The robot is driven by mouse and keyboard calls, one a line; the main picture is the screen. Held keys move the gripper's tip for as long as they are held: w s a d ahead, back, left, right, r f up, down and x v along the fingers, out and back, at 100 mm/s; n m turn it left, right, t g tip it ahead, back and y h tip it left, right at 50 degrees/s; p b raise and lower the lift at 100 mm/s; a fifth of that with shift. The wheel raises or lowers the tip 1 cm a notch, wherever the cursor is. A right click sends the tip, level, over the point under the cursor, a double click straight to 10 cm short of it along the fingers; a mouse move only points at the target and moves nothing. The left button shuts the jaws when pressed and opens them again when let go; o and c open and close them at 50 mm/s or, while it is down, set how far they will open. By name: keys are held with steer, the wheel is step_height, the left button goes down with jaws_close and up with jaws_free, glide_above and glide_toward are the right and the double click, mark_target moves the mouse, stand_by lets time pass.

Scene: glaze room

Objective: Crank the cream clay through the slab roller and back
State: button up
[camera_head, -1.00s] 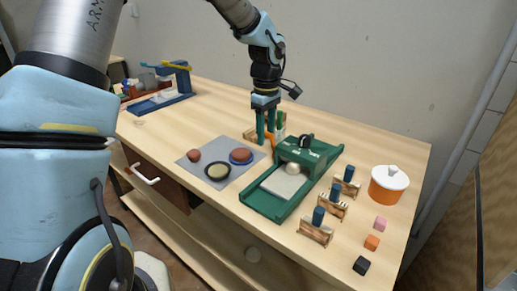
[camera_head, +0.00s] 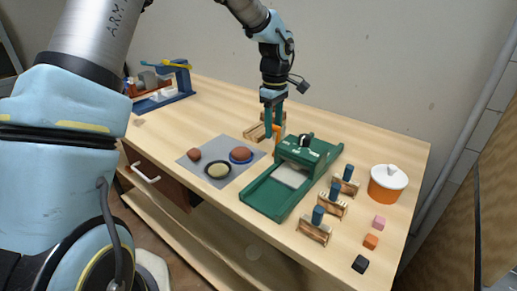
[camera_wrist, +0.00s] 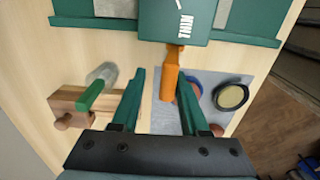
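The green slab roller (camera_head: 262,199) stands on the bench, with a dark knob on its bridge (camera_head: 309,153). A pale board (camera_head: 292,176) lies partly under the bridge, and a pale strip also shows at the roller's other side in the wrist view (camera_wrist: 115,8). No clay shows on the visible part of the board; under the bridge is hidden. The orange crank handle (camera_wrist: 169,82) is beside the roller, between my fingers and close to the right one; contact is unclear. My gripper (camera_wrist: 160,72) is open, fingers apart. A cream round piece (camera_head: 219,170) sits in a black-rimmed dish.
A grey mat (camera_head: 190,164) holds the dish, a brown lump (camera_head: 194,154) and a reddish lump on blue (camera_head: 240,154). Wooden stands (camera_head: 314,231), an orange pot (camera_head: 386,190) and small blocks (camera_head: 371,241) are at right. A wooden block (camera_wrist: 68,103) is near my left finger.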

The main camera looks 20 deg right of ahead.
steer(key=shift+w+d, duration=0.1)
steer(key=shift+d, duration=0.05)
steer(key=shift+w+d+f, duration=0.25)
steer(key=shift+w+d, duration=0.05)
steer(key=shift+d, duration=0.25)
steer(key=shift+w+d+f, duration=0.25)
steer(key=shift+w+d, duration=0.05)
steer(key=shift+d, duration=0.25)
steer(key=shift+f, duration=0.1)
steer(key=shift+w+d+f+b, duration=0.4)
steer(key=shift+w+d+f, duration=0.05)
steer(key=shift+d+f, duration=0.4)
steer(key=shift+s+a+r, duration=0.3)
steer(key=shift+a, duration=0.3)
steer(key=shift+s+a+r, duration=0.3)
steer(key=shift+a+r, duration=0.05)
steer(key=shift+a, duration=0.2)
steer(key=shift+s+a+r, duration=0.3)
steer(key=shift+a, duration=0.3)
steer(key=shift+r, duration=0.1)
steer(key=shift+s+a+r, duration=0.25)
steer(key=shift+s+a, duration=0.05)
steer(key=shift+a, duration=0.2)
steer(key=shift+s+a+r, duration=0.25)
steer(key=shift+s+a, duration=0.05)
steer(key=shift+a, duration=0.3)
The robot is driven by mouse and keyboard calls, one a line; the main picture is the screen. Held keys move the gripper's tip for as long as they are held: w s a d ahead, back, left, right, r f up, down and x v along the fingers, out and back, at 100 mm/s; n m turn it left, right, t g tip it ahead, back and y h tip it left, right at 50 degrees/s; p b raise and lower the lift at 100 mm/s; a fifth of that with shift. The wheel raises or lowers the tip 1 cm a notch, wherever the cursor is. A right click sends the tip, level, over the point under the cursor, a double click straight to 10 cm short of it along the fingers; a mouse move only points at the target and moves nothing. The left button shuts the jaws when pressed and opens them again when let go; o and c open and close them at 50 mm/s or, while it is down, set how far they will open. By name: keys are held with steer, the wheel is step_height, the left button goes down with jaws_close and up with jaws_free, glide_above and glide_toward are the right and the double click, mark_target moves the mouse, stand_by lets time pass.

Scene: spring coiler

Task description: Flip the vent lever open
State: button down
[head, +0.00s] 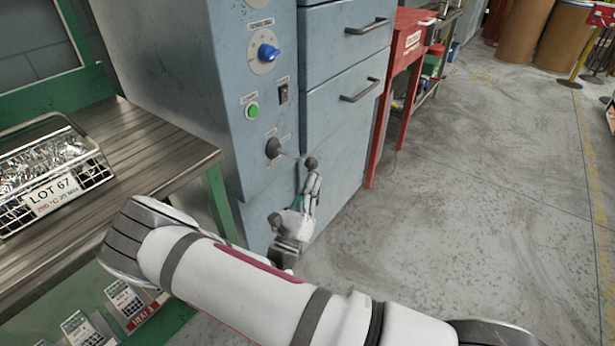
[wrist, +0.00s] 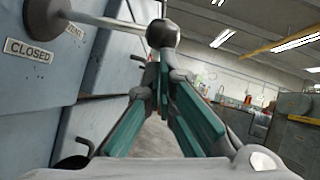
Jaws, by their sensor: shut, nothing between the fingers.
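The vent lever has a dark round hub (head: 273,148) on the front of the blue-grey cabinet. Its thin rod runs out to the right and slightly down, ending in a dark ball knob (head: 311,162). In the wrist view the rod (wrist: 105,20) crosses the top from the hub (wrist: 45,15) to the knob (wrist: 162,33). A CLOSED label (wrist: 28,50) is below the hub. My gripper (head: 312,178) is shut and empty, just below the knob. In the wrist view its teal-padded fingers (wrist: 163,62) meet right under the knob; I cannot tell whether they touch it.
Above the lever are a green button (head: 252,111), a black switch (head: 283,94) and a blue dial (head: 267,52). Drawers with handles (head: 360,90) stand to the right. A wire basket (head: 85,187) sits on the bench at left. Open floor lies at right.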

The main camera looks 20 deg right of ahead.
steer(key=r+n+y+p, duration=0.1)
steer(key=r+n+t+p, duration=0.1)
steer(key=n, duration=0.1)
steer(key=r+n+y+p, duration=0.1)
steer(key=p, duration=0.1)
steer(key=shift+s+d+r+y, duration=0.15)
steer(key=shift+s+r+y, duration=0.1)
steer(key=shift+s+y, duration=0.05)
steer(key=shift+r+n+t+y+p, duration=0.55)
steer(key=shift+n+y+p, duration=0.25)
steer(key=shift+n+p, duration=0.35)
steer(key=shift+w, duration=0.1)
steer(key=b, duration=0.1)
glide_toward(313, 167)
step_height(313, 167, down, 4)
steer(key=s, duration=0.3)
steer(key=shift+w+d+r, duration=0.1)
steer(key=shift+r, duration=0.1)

===

Return every line from the records above that holds the word "Scene".

Scene: glaze room
Scene: spring coiler

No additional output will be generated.